Where they are now: Inspirational Alumnae – Erica Merritt ’99

Erica Merritt ‘99, Associate Director of Advocacy, Inclusion and Public Policy at Greater Cleveland YWCA

Recently, alumna Erica Merritt ‘99 came to campus to give a talk on her passion: Equity. Merritt recently took the position of associate director of advocacy, inclusion and public policy at the YWCA Greater Cleveland. She has the opportunity to take on developing relationships with the corporate community and building connections with public and grassroots leaders in Northeast Ohio.

How did you get into this profession?

I have always been interested in issues of social justice. As a kid, I deeply admired historical figures like Mahatma Gandhi, Nelson Mandela and Martin Luther King Jr. My parents raised me to be strong and to speak my mind and heart. My career, no matter my title, has always been driven by my belief in equity. My work here at the YWCA Greater Cleveland supports our efforts to eliminate racism and empower women.

For the last two and a half years, I have led our Women’s Leadership and Racial Inclusion Initiatives, recently I have taken on a new role as associate director, advocacy, inclusion and public policy. This will support the organization to give voice to and act on those issues that are important to us, including women’s economic empowerment, youth aging out of foster care, health disparities, racial inclusion and early learning. Needless to say, I’ll be busy!

What’s a typical day like?

There is no such thing as a typical day at the YWCA Greater Cleveland. We are a dynamic organization, so there’s never a dull moment. In one day, I could be facilitating a workshop for an external client, corresponding with a participant from one of our Women’s Leadership programs and tweeting about issues related to youth aging out of foster care or the Voter’s Bill of Rights.

What did you learn at Ursuline that has helped you in your career?

I learned a great many things. I was an officer in the Public Relations Student Society of America and Students United for Black Awareness. Both of those roles afforded me the opportunity to hone my leadership skills. They also provided access to amazing professionals in the community, which taught me the importance of having seasoned mentors. I enjoyed my experience at Ursuline and was well prepared to go on to graduate school a few years later.

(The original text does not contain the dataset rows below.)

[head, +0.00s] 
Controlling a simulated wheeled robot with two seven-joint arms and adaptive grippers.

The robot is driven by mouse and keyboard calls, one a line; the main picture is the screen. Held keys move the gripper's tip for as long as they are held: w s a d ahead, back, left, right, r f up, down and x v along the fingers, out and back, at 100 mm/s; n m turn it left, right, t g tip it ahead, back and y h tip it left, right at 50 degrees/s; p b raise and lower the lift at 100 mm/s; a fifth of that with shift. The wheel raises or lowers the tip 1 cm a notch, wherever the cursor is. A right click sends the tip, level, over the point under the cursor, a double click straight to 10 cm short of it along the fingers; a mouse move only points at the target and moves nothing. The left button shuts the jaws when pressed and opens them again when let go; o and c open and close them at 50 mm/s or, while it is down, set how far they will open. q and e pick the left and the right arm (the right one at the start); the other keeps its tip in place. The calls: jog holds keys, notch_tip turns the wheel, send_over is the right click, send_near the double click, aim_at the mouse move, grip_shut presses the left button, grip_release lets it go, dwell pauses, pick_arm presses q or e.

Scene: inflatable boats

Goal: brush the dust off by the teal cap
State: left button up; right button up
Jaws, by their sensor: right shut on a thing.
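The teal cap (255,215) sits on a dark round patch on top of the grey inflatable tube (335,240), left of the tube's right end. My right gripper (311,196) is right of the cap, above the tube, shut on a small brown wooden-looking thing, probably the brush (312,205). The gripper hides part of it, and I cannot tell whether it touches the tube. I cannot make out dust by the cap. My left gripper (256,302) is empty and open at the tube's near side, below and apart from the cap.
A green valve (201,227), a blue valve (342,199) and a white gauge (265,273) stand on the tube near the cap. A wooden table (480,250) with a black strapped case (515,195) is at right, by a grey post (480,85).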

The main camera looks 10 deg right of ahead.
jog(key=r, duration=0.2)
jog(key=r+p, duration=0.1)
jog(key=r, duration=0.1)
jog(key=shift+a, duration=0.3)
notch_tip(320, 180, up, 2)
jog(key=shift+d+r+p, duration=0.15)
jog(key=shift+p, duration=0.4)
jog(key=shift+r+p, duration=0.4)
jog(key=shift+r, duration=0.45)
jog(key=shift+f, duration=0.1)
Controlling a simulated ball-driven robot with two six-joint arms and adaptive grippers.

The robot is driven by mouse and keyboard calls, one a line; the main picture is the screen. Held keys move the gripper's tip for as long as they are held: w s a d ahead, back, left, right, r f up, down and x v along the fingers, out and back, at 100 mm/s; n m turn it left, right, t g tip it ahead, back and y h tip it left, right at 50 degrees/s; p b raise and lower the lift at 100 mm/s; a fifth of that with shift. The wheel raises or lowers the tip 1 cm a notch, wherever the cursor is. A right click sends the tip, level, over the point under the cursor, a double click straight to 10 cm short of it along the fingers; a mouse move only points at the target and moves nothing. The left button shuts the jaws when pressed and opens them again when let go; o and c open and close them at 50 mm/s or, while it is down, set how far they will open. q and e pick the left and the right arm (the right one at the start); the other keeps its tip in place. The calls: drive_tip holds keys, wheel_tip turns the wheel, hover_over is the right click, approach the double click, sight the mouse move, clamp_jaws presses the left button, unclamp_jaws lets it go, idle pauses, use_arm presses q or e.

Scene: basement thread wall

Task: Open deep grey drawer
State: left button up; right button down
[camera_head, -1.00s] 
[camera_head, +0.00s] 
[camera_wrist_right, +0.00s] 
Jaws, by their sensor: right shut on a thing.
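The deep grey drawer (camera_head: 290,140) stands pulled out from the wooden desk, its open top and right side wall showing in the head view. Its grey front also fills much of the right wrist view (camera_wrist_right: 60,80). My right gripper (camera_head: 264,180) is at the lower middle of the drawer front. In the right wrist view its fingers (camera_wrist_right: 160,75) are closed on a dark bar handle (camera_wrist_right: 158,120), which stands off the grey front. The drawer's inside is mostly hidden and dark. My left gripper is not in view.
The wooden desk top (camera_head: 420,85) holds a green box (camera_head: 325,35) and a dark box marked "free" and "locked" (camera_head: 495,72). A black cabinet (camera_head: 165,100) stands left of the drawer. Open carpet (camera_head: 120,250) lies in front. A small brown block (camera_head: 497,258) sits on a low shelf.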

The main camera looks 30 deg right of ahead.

What’s the best part of your job?

I love watching people who participate in our programs grow and develop. Whether it’s a participant in our ChangeMakers program who gains an increased understanding of structural racism or a woman in our Momentum program who increases her confidence and ability to speak public, it never gets old.

As a part of my job, I do a lot of group facilitation and coaching. This allows me to use my super power—I am gifted at making people feel safe, which opens them up and supports their learning process.

Did you ever imagine that you would be doing this kind of work?

As a kid, I loved talking and reading. Both of those things are integral parts of my work today. I never would have dreamed that I could spin my gift of gab into a career. I still read voraciously, this helps me stay abreast of the latest gains in leadership development or issues facing the populations we serve. While I can’t say that I imagined doing this kind of work, I am excited everyday about having a positive impact and making a difference in the lives of the people I touch.